Provided material:
[start]
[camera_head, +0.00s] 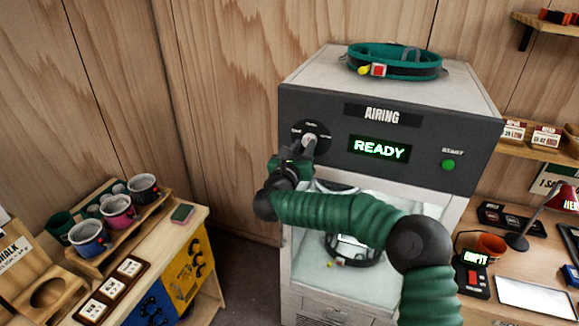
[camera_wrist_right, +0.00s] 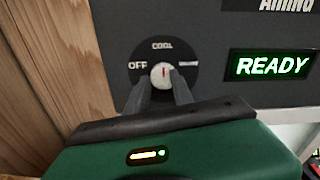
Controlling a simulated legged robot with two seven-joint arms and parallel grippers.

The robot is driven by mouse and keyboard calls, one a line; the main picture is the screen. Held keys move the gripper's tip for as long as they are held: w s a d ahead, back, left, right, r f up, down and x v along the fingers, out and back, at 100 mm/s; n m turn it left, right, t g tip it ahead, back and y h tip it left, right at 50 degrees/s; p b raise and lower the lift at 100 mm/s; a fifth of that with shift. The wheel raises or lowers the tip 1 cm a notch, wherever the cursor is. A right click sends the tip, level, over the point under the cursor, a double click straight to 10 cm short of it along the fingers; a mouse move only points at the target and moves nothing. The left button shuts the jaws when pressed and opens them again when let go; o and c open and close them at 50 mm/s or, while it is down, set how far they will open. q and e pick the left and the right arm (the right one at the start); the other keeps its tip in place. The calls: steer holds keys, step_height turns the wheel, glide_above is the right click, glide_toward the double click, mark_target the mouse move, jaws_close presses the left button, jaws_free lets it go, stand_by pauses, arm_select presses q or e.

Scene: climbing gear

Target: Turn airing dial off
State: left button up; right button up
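The airing dial is a round black plate with a pale knob (camera_wrist_right: 161,73) at the left of the dark AIRING panel (camera_head: 427,175). In the right wrist view, OFF is at its left, COOL above, and a blurred label at its right. The knob's red mark points up toward COOL. My right gripper (camera_wrist_right: 160,84) has one finger on each side of the knob, with no clear gap seen. In the head view the right gripper (camera_head: 306,152) partly covers the dial (camera_head: 311,134). My left gripper is not in view.
A green READY display (camera_head: 380,149) and a green START button (camera_head: 448,164) are on the panel. A teal harness (camera_head: 394,62) lies on top of the cabinet. Another harness is inside, partly behind my arm.

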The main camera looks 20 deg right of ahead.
[end]
Given exercise: Extract all the data above exactly, excluding every picture.

Exercise solution:
[camera_head, +0.00s] 
[camera_wrist_right, +0.00s] 
Controlling a simulated legged robot with two seven-joint arms and parallel grippers.

The robot is driven by mouse and keyboard calls, one a line; the main picture is the screen. Held keys move the gripper's tip for as long as they are held: w s a d ahead, back, left, right, r f up, down and x v along the fingers, out and back, at 100 mm/s; n m turn it left, right, t g tip it ahead, back and y h tip it left, right at 50 degrees/s; p b raise and lower the lift at 100 mm/s; a fifth of that with shift. The wheel raises or lowers the tip 1 cm a notch, wherever the cursor is. A right click sends the tip, level, over the point under the cursor, a double click straight to 10 cm short of it along the fingers; a mouse move only points at the target and moves nothing. The left button shuts the jaws when pressed and opens them again when let go; o and c open and close them at 50 mm/s or, while it is down, set how far they will open. q and e pick the left and the right arm (the right one at the start); the other keeps its tip in place. The calls: steer holds keys, step_height turns the wheel, glide_above is the right click, glide_toward the double click, mark_target the mouse move, jaws_close presses the left button, jaws_free lets it go, stand_by pauses, arm_select presses q or e.

Scene: climbing gear

Target: Turn airing dial off
State: left button up; right button up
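The airing dial is a round black plate with a pale knob (camera_wrist_right: 161,73) at the left of the dark AIRING panel (camera_head: 427,175). In the right wrist view, OFF is at its left, COOL above, and a blurred label at its right. The knob's red mark points up toward COOL. My right gripper (camera_wrist_right: 160,84) has one finger on each side of the knob, with no clear gap seen. In the head view the right gripper (camera_head: 306,152) partly covers the dial (camera_head: 311,134). My left gripper is not in view.
A green READY display (camera_head: 380,149) and a green START button (camera_head: 448,164) are on the panel. A teal harness (camera_head: 394,62) lies on top of the cabinet. Another harness is inside, partly behind my arm.

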The main camera looks 20 deg right of ahead.

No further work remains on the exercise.